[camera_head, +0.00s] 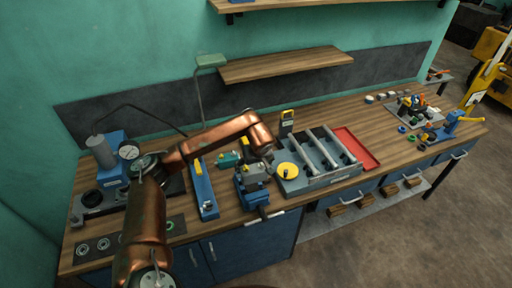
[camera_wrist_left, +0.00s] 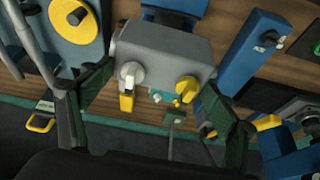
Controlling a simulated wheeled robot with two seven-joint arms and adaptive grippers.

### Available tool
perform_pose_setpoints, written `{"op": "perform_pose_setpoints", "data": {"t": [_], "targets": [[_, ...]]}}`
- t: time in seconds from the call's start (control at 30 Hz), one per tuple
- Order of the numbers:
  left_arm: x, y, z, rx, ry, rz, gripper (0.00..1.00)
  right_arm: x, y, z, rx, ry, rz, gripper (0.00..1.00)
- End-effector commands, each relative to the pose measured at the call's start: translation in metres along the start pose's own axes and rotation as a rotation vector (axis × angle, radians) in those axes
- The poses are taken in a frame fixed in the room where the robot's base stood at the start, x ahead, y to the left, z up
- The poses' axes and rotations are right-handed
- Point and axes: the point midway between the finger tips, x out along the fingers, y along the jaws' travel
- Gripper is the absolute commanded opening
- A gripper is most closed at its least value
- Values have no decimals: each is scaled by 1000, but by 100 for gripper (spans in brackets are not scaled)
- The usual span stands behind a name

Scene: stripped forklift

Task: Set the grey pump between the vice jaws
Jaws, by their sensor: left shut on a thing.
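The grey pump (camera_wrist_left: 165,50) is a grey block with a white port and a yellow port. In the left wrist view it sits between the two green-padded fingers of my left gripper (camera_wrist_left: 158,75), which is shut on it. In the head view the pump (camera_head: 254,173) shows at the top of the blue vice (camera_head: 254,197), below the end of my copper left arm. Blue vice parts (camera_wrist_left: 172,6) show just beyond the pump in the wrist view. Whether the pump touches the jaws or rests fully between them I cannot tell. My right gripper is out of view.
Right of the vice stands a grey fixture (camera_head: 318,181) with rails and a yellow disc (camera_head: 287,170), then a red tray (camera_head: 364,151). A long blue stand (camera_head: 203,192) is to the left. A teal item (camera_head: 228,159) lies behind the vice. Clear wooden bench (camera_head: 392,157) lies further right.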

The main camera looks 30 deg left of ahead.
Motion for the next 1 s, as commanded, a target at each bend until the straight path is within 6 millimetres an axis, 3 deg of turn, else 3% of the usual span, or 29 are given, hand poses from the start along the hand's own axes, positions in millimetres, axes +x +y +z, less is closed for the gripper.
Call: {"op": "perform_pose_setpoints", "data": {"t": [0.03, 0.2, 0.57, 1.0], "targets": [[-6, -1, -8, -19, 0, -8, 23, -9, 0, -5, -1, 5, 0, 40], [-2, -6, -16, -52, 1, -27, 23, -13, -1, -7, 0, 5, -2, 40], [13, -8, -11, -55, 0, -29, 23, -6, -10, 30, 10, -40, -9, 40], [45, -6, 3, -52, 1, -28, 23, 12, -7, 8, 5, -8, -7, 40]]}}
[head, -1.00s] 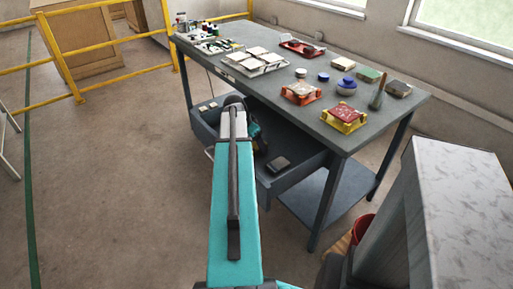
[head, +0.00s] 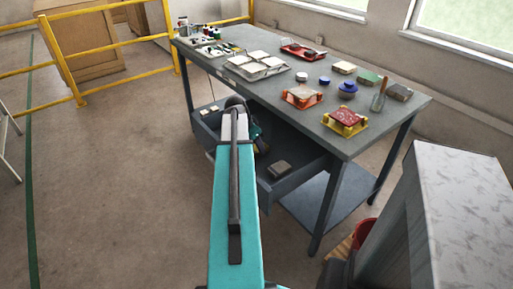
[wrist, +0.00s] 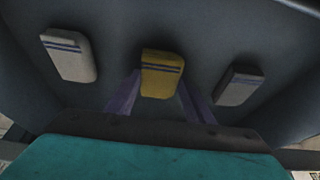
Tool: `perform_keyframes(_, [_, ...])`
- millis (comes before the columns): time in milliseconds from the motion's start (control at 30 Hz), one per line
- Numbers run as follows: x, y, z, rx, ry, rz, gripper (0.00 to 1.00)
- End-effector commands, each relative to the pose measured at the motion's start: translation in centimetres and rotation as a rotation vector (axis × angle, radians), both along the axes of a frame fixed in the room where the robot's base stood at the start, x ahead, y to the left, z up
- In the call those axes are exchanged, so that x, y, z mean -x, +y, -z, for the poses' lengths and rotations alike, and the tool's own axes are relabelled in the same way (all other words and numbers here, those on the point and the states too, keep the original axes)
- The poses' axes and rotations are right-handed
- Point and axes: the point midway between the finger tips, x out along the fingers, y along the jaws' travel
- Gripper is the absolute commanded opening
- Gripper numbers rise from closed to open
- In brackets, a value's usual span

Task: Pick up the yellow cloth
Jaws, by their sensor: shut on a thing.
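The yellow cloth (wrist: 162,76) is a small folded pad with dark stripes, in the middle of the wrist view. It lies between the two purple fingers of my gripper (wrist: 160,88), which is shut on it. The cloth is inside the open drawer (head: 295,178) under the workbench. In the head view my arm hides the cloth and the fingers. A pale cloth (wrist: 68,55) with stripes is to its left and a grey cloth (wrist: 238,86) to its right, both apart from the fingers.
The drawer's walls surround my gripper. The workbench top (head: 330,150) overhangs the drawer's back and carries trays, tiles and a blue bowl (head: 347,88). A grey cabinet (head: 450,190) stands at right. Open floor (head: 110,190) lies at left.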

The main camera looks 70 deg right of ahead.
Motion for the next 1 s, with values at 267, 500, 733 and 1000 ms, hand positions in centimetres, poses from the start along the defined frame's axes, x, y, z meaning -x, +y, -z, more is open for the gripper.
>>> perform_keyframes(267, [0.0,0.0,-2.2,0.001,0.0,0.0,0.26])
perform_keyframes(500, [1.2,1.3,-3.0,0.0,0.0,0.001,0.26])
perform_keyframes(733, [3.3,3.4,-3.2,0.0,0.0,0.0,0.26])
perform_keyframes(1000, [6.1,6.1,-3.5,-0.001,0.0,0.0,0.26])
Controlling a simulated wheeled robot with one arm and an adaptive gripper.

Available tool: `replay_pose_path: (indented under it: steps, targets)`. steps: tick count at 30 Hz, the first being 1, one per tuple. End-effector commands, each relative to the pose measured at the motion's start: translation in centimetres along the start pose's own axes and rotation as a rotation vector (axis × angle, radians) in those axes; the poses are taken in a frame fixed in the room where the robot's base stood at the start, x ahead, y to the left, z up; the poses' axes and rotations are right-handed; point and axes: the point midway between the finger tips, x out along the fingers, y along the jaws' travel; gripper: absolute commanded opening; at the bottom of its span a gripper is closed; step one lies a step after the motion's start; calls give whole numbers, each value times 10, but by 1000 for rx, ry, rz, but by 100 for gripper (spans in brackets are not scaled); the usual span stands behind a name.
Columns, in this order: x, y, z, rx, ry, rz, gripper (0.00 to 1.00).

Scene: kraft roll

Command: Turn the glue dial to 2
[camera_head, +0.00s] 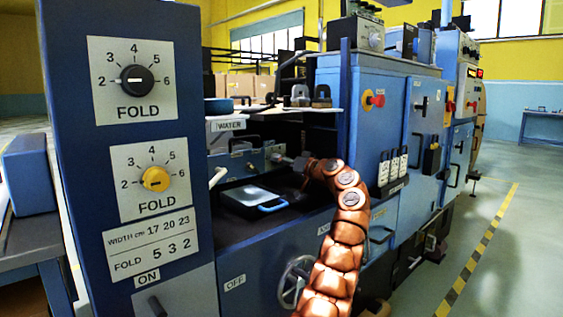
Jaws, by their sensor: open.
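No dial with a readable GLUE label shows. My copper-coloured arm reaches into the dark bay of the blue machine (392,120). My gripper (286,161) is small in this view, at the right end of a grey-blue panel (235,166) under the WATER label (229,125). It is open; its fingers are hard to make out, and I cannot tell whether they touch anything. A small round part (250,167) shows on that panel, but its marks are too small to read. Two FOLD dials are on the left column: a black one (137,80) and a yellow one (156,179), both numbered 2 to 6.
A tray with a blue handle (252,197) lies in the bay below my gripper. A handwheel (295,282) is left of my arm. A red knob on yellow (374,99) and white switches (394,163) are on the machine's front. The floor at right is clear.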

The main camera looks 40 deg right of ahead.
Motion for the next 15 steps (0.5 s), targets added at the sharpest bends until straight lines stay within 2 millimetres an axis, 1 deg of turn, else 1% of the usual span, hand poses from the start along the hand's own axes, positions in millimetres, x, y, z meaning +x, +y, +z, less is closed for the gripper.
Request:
____________________
_Task directions_: Set down the lines of the records above exactly, apart from the pictures.

_Answer in full_:
[camera_head, +0.00s] 
[camera_wrist_left, +0.00s] 
Controlling a simulated wheeled robot with two seven-joint arms and adaptive grippers.

### Available tool
perform_pose_setpoints, written `{"op": "perform_pose_setpoints", "data": {"t": [_], "targets": [[_, ...]]}}`
- t: time in seconds from the call's start (control at 30 Hz), one per tuple
- Order of the numbers:
  left_arm: x, y, z, rx, ry, rz, gripper (0.00..1.00)
  right_arm: x, y, z, rx, ry, rz, gripper (0.00..1.00)
- End-effector commands, each relative to the pose measured at the call's start: translation in metres along the start pose's own axes and rotation as a rotation vector (axis × angle, radians) in those axes
- The poses are taken in a frame fixed in the room where the robot's base stood at the start, x ahead, y to the left, z up
- The poses' axes and rotations are right-handed
- Point and axes: the point midway between the finger tips, x out along the fingers, y along the jaws' travel
- Gripper is the absolute commanded opening
- A gripper is most closed at its least value
- Values have no decimals: each is scaled by 1000, but by 100 for gripper (spans in brackets are not scaled)
- The usual span stands behind a name

Scene: stripped forklift

Task: Set the grey pump between the vice jaws
Jaws, by their sensor: left shut on a thing.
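The grey pump (camera_wrist_left: 165,50) is a grey block with a white port and a yellow port. In the left wrist view it sits between the two green-padded fingers of my left gripper (camera_wrist_left: 158,75), which is shut on it. In the head view the pump (camera_head: 254,173) shows at the top of the blue vice (camera_head: 254,197), below the end of my copper left arm. Blue vice parts (camera_wrist_left: 172,6) show just beyond the pump in the wrist view. Whether the pump touches the jaws or rests fully between them I cannot tell. My right gripper is out of view.
Right of the vice stands a grey fixture (camera_head: 318,181) with rails and a yellow disc (camera_head: 287,170), then a red tray (camera_head: 364,151). A long blue stand (camera_head: 203,192) is to the left. A teal item (camera_head: 228,159) lies behind the vice. Clear wooden bench (camera_head: 392,157) lies further right.

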The main camera looks 30 deg left of ahead.
Motion for the next 1 s, as commanded, a target at each bend until the straight path is within 6 millimetres an axis, 3 deg of turn, else 3% of the usual span, or 29 are given, hand poses from the start along the hand's own axes, positions in millimetres, axes +x +y +z, less is closed for the gripper.
Call: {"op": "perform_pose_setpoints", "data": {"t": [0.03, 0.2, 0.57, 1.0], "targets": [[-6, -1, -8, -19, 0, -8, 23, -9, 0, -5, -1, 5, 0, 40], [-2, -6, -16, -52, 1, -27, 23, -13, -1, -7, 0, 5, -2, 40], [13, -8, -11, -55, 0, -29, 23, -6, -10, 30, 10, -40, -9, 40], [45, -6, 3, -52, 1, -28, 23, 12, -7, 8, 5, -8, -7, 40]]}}
[head, -1.00s] 
[head, +0.00s] 
[wrist, +0.00s] 
Tool: `perform_keyframes(_, [_, ...])`
- millis (comes before the columns): time in milliseconds from the motion's start (control at 30 Hz), one per line
- Numbers run as follows: x, y, z, rx, ry, rz, gripper (0.00 to 1.00)
- End-effector commands, each relative to the pose measured at the motion's start: translation in centimetres and rotation as a rotation vector (axis × angle, radians), both along the axes of a frame fixed in the room where the robot's base stood at the start, x ahead, y to the left, z up
- In the call those axes are exchanged, so that x, y, z mean -x, +y, -z, for the poses' lengths and rotations alike, and the tool's own axes are relabelled in the same way (all other words and numbers here, those on the point and the states too, keep the original axes)
- The poses' axes and rotations are right-handed
- Point and axes: the point midway between the finger tips, x out along the fingers, y along the jaws' travel
- Gripper is the absolute commanded opening
- Gripper numbers rise from closed to open
- In brackets, a value's usual span

Task: Pick up the yellow cloth
Jaws, by their sensor: shut on a thing.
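The yellow cloth (wrist: 162,76) is a small folded pad with dark stripes, in the middle of the wrist view. It lies between the two purple fingers of my gripper (wrist: 160,88), which is shut on it. The cloth is inside the open drawer (head: 295,178) under the workbench. In the head view my arm hides the cloth and the fingers. A pale cloth (wrist: 68,55) with stripes is to its left and a grey cloth (wrist: 238,86) to its right, both apart from the fingers.
The drawer's walls surround my gripper. The workbench top (head: 330,150) overhangs the drawer's back and carries trays, tiles and a blue bowl (head: 347,88). A grey cabinet (head: 450,190) stands at right. Open floor (head: 110,190) lies at left.

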The main camera looks 70 deg right of ahead.
Motion for the next 1 s, with values at 267, 500, 733 and 1000 ms, hand positions in centimetres, poses from the start along the defined frame's axes, x, y, z meaning -x, +y, -z, more is open for the gripper.
>>> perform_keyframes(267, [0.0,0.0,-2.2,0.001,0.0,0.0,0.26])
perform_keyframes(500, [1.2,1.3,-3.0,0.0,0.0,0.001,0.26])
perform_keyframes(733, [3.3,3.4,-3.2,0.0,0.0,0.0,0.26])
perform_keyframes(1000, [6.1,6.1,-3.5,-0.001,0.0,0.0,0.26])
Controlling a simulated wheeled robot with one arm and an adaptive gripper.

Available tool: `replay_pose_path: (indented under it: steps, targets)`. steps: tick count at 30 Hz, the first being 1, one per tuple. End-effector commands, each relative to the pose measured at the motion's start: translation in centimetres along the start pose's own axes and rotation as a rotation vector (axis × angle, radians) in those axes; the poses are taken in a frame fixed in the room where the robot's base stood at the start, x ahead, y to the left, z up; the poses' axes and rotations are right-handed; point and axes: the point midway between the finger tips, x out along the fingers, y along the jaws' travel; gripper: absolute commanded opening; at the bottom of its span a gripper is closed; step one lies a step after the motion's start; calls give whole numbers, each value times 10, but by 1000 for rx, ry, rz, but by 100 for gripper (spans in brackets are not scaled); the usual span stands behind a name.
Columns, in this order: x, y, z, rx, ry, rz, gripper (0.00 to 1.00).

Scene: kraft roll

Command: Turn the glue dial to 2
[camera_head, +0.00s] 
Jaws, by their sensor: open.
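No dial with a readable GLUE label shows. My copper-coloured arm reaches into the dark bay of the blue machine (392,120). My gripper (286,161) is small in this view, at the right end of a grey-blue panel (235,166) under the WATER label (229,125). It is open; its fingers are hard to make out, and I cannot tell whether they touch anything. A small round part (250,167) shows on that panel, but its marks are too small to read. Two FOLD dials are on the left column: a black one (137,80) and a yellow one (156,179), both numbered 2 to 6.
A tray with a blue handle (252,197) lies in the bay below my gripper. A handwheel (295,282) is left of my arm. A red knob on yellow (374,99) and white switches (394,163) are on the machine's front. The floor at right is clear.

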The main camera looks 40 deg right of ahead.
Motion for the next 15 steps (0.5 s), targets added at the sharpest bends until straight lines stay within 2 millimetres an axis, 1 deg of turn, else 1% of the usual span, hand poses from the start along the hand's own axes, positions in millimetres, x, y, z meaning +x, +y, +z, less is closed for the gripper.
Request:

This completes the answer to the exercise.